Lebih jauh dari itu semua, seperti yang pernah di tuliskan dalam ‘mencari jawab masalah pendidikan’ kita tidak bisa memungkiri bahwa adanya korelasi antara pendidikan dengan kebudayaan. Sederhananya, dalam factum sejarah, kita bisa melihat pandangan pokok Ki Hadjar Dewantara ketika mendirikan National Onderwijs Institute Tamansiswa atau Perguruan Nasional Tamansiswa; ‘Membangun kebudayaan kita dengan menaburkan benih kemerdekaan dalam hati rakyat, dengan alat yang berupa sistem pendidikan yang bersifat nasional’. Penekanan terhadap ‘pendidikan yang bersifat nasional’ bisa kita maknai dengan pendidikan yang juga sifatnya berkebangsaan. Artinya, kebudaayaan sebagai hasil olah cipta manusia, haruslah sesuai dengan segenap aspek yang ada di dalam negeri tersebut berada. Makanya menjadi tugas berat sebenarnya bagi pendidikan untuk melanjutkan cita-cita tersebut. Apalagi setelah apa yang terjadi dewasa ini. Ketika budaya yang tercipta pun mengekor dengan kapitalistik dunia internasional. Dan tantangan dunia global terus menuntut kompetisi dalam mencipta budaya-budaya modern, sehingga model konvensional teramat sering dikatakan kolot dan mesti diganti polanya agar berkesinambungan dengan pembangunan. Meskipun konsekwensinya meminggirkan nilai-nilai berkebangsan tersebut. Jadilah sekarang seperti apa yang kita lihat dari pendidikan yang berlomba-lomba melabelkan internasionalisasi dalam tubuhnya. Seharusnya ada hal yang memang harus di ganti dan ada hal yang cukup di modifikasi saja. Tetapi karena kalau tidak di ganti, maka dibilang kurang keren, maka jadilah banyak hal-hal dalam pendidikan yang telah berganti seutuhnya. Bahkan dihilangkan seperti pelajaran budi pekerti, pelajaran moral berkebangsaan dalam pendidikan pancasila dan sebagainya. Padahal dua pelajaran yang hilang tersebut sangat penting artinya bagi kehidupan berbangsa dan bernegara, baik dalam kehidupan diri pribadi, maupun didalam kehidupan bermasyarakat yang plural.
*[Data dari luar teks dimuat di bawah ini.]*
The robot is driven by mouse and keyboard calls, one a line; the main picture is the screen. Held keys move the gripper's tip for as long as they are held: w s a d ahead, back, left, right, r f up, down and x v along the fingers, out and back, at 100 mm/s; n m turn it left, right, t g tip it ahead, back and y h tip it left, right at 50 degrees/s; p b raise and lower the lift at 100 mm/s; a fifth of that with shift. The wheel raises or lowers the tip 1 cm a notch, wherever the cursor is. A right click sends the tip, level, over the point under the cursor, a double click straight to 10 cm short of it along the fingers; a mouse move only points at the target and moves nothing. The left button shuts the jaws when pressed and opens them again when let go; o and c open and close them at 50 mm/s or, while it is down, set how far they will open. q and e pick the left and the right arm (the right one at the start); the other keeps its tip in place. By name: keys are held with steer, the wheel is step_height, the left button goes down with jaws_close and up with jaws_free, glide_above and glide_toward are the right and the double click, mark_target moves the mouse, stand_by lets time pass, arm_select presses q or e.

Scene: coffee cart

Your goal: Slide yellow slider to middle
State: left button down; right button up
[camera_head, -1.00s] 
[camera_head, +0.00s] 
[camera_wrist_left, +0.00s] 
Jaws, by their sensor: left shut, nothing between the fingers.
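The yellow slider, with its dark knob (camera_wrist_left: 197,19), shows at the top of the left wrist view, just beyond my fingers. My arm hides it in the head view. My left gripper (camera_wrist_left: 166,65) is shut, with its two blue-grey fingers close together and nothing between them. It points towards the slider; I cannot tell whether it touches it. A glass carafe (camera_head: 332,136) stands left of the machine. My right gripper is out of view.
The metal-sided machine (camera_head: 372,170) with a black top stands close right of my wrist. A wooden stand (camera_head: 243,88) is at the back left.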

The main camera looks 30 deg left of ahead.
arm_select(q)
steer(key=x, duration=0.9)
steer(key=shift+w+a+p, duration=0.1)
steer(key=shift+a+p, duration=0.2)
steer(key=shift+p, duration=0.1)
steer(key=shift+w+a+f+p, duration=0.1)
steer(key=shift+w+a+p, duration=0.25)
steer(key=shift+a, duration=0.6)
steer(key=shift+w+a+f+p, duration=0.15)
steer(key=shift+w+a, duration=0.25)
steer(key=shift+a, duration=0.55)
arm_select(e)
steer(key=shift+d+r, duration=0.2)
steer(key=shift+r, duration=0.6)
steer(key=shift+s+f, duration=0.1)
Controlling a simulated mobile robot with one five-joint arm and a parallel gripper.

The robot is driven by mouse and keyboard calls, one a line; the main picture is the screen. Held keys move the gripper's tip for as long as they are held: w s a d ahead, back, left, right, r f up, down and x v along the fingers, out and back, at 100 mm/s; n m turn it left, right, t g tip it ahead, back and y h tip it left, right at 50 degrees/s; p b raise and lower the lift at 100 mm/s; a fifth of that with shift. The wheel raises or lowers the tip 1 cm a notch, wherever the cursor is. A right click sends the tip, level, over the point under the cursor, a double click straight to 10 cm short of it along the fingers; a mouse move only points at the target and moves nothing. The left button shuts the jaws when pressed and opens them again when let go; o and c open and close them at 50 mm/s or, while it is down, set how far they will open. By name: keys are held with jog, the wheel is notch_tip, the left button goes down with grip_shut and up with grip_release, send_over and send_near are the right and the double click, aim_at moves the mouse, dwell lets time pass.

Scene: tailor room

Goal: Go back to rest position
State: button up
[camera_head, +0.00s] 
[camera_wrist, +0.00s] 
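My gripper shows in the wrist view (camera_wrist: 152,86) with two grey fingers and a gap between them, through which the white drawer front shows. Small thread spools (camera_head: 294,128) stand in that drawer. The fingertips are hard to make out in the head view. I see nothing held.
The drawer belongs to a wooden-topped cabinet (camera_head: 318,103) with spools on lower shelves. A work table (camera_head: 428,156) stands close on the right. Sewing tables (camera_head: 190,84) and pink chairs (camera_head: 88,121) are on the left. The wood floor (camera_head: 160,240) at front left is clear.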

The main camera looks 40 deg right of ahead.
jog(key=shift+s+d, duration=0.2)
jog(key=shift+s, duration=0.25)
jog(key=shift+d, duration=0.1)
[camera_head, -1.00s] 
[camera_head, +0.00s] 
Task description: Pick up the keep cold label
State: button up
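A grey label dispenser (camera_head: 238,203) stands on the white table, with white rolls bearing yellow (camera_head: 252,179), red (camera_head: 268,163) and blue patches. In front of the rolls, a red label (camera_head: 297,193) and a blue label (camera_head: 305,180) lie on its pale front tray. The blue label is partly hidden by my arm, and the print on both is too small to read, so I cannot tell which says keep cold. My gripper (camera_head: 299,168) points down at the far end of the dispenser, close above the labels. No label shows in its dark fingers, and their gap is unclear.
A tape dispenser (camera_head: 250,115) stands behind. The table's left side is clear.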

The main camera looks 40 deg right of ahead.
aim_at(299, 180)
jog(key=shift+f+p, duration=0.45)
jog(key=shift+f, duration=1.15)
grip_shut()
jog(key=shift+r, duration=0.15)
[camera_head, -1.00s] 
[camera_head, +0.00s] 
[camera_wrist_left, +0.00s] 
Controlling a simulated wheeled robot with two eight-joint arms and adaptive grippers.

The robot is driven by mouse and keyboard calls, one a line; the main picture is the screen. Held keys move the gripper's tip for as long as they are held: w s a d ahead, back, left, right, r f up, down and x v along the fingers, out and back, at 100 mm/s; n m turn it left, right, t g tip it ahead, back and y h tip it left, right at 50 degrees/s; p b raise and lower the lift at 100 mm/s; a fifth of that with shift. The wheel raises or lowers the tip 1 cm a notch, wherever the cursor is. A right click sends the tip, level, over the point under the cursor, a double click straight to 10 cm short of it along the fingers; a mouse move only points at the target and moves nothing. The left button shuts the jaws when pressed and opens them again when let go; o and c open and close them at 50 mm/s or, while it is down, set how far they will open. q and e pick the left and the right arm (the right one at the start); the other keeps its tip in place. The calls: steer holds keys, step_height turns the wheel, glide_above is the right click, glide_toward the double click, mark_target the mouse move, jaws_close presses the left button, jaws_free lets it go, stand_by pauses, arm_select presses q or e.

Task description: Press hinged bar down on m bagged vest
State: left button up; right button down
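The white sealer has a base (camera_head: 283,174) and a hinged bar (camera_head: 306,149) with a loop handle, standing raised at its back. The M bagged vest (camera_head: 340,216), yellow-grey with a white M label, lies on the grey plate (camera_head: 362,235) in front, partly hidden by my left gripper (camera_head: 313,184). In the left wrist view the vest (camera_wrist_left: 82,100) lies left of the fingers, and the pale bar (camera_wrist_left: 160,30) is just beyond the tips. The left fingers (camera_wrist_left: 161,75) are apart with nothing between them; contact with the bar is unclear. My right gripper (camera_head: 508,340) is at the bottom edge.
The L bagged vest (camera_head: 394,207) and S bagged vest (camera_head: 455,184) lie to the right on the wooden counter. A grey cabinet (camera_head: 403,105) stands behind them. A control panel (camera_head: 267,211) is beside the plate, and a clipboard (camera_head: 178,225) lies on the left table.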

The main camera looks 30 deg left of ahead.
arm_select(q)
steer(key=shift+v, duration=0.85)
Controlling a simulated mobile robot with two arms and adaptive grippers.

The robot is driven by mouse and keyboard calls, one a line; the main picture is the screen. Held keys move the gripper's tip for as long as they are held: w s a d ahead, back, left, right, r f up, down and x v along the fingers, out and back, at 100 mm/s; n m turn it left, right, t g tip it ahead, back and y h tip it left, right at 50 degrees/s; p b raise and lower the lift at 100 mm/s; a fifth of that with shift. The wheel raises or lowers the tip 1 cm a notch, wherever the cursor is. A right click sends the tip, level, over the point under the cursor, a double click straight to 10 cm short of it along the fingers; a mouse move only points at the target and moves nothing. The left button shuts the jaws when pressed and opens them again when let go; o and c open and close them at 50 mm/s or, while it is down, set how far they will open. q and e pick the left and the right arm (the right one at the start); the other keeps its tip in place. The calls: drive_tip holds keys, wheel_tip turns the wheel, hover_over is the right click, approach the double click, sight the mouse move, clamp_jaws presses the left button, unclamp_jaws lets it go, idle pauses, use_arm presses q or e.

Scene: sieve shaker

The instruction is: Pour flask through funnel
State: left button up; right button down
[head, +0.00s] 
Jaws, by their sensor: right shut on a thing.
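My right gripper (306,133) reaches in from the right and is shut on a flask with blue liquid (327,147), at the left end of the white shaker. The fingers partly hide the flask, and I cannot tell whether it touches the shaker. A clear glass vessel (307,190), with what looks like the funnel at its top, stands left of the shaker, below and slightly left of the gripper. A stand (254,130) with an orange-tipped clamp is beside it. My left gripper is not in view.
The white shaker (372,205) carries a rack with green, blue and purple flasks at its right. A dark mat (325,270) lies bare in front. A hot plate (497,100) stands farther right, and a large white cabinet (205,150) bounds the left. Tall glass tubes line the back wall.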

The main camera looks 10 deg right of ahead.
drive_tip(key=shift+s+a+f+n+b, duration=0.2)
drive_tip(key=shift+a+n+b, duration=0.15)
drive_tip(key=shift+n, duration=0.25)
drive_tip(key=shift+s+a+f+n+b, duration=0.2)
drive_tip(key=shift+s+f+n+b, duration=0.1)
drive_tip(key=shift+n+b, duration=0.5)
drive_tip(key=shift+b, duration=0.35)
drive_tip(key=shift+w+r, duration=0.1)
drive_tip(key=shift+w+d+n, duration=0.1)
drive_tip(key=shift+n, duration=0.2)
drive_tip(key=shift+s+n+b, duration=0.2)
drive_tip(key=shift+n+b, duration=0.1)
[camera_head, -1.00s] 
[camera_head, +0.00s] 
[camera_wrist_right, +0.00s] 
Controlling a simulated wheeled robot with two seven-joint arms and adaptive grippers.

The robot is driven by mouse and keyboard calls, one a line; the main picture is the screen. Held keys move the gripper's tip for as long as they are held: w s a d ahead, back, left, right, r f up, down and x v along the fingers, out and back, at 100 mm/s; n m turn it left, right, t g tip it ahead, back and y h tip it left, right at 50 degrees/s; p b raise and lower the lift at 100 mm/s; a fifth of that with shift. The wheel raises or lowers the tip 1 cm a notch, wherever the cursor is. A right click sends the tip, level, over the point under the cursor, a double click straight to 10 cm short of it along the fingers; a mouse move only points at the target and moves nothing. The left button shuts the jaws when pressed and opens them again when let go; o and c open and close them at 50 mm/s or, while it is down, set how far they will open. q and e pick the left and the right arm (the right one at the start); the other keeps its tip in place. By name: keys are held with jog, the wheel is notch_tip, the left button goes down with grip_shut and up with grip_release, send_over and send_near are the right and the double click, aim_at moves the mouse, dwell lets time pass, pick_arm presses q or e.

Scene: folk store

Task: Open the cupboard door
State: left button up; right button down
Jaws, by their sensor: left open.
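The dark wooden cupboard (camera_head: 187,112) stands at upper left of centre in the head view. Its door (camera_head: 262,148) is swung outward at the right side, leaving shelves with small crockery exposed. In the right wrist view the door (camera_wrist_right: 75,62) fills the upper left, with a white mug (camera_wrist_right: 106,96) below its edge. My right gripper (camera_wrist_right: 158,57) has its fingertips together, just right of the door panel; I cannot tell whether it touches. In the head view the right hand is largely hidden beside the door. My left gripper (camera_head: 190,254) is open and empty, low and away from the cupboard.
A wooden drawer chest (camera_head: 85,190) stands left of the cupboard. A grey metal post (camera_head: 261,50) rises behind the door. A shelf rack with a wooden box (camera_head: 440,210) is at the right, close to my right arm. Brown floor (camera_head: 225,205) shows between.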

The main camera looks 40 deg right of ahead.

Inilah anomali tersebut, bahwa ketidaknormalan sistem pendidikan membawa dampak pada seluruh komponen bernegara. Karena terlampau mengekor dengan dunia internasional, justru malah sebaliknya, bukan mutu berkualitas yang dihasilkan, tetapi kemunduran dan tersekat-sekatnya pendidikan yang sama persis seperti kembali dizaman feodal dan kolonial dimana pendidikan hanya milik golongan terntu saja. Bahkan seperti memang ada batasannya terhadap rakyat kecil dan miskin dalam hal pengaksesannya. Ini juga bisa kita perkiraan terhadap cacah jiwa yang tergolong berpendapatan menengah kebawah, hanya 40 % saja yang mampu merambah sekolah SBI. Selebihnya memang tak bisa di rambah karena kemiskinan yang tak kunjung berakhir. Itu masih mending karena pada sesungguhnya tak bisa kita lepaskan bahwa, angka buta huruf di negeri ini ternyata masih tinggi.

Nah sangat naif sekali jikalau pemerintah masih saja memaksakan atau patuh pada doktrin pasar sehingga menghapuskan berbagai subsidi-subsidi termasuk subsidi pendidikan. Karena justru dengan dihapuskannya subsidi pendidikan tersebut, sama halnya dengan menswastakan (mengkomersilkan) pendidikan. Pengkomersilan pendidikan tersebut sama halnya dengan pengkerdilan nilai-nilai dan arti pendidikan itu sendiri. Seharusnya pemerintah bertanggung jawab dengan tetap melindungi pendidikan dari serbuan sekolah-sekolah asing yang menyerbu masuk kedalam negeri yang tujuannya hanya untuk mengakumulasi keuntungan dari 238 juta jiwa penduduk Indonesia. Kebijakan tentang sekolah bertaraf internasional kiranya perlu di koreksi ulang agar bisa menyesuaikan dengan keadaan dan kebutuhan di dalam negeri. Karena kalau tidak, bisa saja seperti yang dikhawatirkan Sulaiman Mappiasse, Mahasiswa PhD di Hawaii University USA, bahwa SBI malahan bisa menjadi praktek kelas (sekat per sekat) dalam politik ekonomi (bisnis) pendidikan sehingga semakin sulit untuk dipahami (Sulaiman Mappiasse, Lc., M. Ed; SBI Sebagai Praktek Kelas Dalam Sistem Global via www.blogpendidikan.subekti.com).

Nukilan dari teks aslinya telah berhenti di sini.